I've noticed that this applies especially to people who are learning their second programming language. Becoming a programmer already warps your brain enough - when you discover that what you've learned is just one of many different ways to think about solving programming problems, it can be tough to handle. I have seen professional programmers of ten years baffled by things like blocks in Ruby. Now I'll be the first to claim fault with my teaching, butI've used those same teaching methods with people who have never studied programming and they've been able to get it. I am certain it is not that the professional programmers are bad at what they do, but that their thinking is so ingrained that they literally can't accept the idea when I show them something radically different from what they already know.

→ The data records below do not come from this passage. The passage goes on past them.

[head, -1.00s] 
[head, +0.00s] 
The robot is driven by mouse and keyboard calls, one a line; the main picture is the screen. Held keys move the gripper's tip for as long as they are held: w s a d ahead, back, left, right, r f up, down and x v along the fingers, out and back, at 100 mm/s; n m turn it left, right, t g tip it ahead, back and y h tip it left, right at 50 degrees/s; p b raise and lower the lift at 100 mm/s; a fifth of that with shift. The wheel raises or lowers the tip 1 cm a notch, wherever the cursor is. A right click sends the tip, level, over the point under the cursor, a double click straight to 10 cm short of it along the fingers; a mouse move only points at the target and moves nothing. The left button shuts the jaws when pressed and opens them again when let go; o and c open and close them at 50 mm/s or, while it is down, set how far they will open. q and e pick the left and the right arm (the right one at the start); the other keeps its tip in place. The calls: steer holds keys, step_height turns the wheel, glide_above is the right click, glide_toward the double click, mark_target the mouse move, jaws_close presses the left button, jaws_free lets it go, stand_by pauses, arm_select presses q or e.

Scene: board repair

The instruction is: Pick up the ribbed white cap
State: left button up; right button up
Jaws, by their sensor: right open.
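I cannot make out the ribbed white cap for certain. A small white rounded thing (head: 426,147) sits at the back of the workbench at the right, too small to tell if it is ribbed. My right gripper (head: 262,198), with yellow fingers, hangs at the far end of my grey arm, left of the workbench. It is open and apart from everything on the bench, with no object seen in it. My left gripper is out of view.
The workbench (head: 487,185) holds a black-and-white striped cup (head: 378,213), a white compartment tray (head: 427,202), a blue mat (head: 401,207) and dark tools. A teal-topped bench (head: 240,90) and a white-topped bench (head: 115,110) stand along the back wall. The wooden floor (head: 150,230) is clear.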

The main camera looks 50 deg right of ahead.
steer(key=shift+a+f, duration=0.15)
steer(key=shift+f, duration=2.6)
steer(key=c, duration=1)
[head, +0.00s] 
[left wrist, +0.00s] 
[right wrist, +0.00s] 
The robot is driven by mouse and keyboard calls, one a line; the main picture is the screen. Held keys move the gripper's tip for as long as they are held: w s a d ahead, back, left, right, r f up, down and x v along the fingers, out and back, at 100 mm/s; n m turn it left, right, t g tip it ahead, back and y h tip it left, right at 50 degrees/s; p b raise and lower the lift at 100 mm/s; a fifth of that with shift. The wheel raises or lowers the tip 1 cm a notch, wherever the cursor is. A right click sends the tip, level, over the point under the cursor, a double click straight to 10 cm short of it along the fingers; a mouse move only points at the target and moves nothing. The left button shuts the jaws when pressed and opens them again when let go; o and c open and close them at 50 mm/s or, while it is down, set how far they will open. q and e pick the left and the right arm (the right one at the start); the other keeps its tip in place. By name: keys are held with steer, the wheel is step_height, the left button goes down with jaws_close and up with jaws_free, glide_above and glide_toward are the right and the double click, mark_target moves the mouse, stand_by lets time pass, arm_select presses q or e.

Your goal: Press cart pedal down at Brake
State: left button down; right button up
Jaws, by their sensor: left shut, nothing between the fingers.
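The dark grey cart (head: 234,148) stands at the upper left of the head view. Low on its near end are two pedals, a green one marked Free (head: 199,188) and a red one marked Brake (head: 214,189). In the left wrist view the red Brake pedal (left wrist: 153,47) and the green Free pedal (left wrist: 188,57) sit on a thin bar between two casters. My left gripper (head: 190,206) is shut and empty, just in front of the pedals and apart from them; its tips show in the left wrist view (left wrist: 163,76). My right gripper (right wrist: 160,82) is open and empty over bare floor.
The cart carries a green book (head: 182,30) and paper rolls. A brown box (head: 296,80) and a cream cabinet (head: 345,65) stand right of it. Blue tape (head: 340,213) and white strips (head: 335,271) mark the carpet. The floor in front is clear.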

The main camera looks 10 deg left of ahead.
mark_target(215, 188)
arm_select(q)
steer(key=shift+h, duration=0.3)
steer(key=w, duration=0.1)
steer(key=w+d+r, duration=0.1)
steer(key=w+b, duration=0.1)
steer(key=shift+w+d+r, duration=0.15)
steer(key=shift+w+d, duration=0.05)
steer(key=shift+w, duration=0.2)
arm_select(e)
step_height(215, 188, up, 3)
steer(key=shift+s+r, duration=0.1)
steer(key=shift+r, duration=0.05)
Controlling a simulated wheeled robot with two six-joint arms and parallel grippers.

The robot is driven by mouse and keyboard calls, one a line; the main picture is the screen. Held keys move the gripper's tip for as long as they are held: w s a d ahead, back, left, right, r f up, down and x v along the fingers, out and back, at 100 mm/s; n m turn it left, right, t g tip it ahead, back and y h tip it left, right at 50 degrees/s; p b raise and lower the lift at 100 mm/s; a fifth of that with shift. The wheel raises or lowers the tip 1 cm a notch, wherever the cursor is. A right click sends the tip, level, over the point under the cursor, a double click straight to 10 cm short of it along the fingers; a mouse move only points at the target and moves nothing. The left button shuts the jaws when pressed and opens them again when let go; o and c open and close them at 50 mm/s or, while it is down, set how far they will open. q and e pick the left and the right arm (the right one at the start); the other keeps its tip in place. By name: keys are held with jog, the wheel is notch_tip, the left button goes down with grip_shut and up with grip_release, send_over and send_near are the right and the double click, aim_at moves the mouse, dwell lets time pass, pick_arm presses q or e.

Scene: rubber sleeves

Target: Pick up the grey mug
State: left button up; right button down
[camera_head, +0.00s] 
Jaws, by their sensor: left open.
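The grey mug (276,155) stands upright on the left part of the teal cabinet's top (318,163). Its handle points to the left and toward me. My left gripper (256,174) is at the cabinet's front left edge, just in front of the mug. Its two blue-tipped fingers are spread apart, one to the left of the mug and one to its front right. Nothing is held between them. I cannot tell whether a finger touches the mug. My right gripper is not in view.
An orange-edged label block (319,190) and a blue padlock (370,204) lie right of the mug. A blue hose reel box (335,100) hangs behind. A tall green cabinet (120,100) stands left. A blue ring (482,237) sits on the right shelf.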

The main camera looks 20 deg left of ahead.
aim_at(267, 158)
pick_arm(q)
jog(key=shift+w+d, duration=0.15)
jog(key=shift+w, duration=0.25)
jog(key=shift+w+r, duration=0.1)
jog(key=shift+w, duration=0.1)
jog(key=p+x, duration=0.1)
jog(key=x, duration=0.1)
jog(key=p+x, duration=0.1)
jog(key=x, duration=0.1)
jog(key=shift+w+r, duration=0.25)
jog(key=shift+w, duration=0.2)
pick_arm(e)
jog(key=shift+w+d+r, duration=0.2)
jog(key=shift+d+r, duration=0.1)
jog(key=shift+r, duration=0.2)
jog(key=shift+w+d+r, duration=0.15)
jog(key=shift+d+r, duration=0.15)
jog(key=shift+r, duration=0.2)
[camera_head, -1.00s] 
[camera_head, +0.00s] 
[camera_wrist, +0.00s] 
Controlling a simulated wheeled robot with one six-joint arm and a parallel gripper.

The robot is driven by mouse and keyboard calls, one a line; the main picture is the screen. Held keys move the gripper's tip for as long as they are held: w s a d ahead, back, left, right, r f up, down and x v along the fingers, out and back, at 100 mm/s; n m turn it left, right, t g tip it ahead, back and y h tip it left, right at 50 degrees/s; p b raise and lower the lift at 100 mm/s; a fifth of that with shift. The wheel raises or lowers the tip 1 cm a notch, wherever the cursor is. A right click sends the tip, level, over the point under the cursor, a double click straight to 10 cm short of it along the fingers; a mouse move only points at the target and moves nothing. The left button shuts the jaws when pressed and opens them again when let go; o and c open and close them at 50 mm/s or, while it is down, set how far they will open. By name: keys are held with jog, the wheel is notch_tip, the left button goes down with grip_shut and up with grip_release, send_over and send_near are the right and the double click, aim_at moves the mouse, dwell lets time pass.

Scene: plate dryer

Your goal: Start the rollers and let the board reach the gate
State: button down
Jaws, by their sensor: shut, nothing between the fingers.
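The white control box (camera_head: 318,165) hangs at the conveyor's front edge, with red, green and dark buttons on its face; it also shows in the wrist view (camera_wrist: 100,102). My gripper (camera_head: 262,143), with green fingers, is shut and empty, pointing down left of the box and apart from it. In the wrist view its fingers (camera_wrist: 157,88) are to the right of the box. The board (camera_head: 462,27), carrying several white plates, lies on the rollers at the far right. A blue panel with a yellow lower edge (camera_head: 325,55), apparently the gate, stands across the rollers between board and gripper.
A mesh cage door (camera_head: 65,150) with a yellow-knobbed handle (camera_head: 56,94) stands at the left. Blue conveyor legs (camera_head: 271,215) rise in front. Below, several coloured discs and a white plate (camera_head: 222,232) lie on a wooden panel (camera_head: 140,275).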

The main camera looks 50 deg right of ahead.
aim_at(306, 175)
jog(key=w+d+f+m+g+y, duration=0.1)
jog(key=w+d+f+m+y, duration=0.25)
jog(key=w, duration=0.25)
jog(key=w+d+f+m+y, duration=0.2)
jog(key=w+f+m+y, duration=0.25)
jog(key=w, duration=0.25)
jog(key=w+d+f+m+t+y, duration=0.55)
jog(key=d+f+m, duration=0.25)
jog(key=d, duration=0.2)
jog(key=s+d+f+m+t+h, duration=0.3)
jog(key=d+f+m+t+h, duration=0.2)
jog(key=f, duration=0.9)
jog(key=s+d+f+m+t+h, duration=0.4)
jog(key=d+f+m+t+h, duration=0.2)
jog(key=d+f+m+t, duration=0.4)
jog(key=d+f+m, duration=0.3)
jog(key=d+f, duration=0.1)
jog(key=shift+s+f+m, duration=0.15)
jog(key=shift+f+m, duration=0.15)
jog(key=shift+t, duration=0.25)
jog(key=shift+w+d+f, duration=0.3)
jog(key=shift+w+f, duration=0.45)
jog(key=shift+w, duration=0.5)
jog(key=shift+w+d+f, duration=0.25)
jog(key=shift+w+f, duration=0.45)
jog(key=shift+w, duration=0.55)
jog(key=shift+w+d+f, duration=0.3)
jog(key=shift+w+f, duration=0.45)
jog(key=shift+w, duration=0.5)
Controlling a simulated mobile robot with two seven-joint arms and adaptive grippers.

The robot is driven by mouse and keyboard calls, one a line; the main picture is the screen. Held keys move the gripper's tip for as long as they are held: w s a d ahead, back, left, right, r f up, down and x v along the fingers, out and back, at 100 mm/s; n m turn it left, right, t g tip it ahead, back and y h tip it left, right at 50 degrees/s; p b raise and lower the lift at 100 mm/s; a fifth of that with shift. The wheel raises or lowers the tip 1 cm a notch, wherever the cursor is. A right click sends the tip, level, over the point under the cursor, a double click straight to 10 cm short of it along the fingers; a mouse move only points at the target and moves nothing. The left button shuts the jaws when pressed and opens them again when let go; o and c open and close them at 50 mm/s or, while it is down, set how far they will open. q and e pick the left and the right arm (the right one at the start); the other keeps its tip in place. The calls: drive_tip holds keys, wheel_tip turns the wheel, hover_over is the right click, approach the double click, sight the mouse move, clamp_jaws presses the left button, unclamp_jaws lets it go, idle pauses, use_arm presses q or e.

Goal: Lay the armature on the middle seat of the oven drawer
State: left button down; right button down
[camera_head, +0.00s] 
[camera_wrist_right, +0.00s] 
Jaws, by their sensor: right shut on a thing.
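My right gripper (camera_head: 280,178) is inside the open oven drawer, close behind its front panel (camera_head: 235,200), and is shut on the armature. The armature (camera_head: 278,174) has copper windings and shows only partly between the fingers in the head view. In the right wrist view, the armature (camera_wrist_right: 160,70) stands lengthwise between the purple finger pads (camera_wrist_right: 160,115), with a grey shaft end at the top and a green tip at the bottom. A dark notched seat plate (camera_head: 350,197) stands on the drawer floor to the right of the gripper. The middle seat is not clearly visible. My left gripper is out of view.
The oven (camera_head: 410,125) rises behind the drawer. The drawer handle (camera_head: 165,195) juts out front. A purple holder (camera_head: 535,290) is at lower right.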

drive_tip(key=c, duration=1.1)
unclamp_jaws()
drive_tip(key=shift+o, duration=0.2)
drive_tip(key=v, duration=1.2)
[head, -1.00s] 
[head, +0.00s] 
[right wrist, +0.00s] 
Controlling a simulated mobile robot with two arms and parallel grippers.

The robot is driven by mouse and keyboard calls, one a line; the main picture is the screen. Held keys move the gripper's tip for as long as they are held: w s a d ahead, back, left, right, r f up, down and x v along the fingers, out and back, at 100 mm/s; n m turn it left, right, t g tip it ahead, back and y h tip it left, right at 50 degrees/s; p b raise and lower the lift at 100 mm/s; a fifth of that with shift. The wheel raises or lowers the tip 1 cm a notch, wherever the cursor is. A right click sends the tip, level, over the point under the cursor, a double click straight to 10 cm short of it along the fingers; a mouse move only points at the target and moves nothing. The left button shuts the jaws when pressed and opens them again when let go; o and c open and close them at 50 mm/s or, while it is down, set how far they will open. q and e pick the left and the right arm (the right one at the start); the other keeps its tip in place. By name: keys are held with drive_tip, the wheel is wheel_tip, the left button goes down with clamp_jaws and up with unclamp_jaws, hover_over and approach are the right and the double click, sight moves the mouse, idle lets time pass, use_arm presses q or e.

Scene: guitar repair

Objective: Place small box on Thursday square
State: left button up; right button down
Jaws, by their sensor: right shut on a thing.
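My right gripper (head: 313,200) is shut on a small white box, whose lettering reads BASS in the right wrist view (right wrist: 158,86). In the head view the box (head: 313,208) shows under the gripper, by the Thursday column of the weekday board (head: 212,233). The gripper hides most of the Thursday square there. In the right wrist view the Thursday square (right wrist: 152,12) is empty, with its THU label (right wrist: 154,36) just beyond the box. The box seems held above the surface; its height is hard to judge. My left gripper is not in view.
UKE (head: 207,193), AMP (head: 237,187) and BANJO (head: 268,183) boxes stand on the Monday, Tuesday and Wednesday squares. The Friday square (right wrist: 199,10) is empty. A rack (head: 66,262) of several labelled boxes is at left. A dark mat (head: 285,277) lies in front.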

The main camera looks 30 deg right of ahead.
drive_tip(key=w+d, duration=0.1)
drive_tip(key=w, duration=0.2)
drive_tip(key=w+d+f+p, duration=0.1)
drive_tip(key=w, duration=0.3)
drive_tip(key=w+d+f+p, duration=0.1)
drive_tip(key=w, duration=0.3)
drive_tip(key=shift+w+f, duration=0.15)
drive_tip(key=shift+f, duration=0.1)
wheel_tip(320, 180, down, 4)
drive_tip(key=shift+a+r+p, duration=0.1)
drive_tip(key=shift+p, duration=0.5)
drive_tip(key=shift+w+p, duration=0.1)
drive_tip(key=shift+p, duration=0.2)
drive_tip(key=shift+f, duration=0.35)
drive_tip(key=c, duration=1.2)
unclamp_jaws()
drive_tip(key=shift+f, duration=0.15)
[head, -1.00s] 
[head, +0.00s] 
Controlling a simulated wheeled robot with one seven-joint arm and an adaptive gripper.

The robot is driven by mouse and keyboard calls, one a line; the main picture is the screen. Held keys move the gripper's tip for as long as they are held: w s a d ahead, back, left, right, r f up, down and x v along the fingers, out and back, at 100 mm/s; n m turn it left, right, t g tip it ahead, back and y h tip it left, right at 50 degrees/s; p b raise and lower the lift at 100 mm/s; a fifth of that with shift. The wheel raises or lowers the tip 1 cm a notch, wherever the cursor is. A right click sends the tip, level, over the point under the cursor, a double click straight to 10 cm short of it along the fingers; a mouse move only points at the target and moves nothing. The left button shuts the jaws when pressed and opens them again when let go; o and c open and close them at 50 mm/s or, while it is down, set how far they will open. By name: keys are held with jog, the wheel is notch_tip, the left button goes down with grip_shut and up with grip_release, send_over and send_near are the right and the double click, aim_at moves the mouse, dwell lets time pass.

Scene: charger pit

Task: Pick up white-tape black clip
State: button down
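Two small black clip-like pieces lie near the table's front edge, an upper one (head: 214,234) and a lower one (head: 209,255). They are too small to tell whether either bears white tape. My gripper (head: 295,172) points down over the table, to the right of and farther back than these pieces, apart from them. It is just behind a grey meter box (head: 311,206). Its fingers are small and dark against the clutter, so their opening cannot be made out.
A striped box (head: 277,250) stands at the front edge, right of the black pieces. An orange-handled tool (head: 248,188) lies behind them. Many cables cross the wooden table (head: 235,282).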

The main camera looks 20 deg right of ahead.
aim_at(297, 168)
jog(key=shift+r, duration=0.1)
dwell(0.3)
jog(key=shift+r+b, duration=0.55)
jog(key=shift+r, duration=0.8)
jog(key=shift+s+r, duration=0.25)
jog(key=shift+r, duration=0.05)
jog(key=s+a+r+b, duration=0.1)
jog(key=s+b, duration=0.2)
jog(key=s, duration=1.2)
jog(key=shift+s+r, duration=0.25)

Whether you're learning your second language or your twentieth, here's what I suggest: as you work, and as you go through documentation and educational materials, make a list of EVERYTHING. Every function, every library, every tool, every concept. Build up that list for the first week or two, don't do anything with it. Then go through the list, and map everything on it to things you already know. What do you know about how strings work? What do you know about order of operations? Networking? Exception Handling? Now you have a list of things that the language has that you're familiar with. It also represents a starting off point for investigating further - you've identified similarities with this language and other languages you know, but now you need to learn how it differs. You don't want your knowledge of another language to incorrectly prejudice your understanding of the new one.
Additionally, you'll have a list of things that don't map up to anything you know. This represents even more learning opportunities, ones you may struggle with. Keep your head up - it's okay if it's hard. It is a brand new part of your mental universe, after all!